• **INSTRUCTION**:
Locate the line that contains "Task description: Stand". Print it and each following line through the end of the listing, verbatim, and nothing more.
..........
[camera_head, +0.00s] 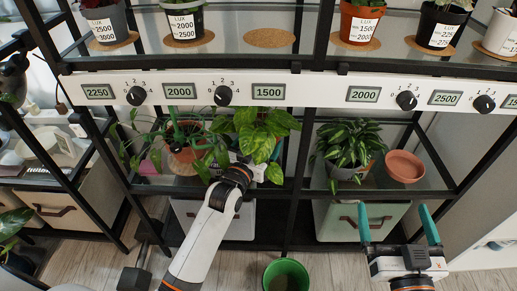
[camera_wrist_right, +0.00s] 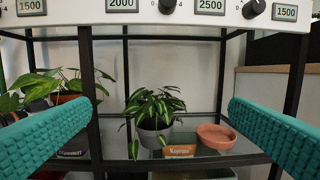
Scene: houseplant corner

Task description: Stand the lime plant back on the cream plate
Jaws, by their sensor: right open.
..........
• **ANSWER IN FULL**:
Task description: Stand the lime plant back on the cream plate
Jaws, by their sensor: right open.

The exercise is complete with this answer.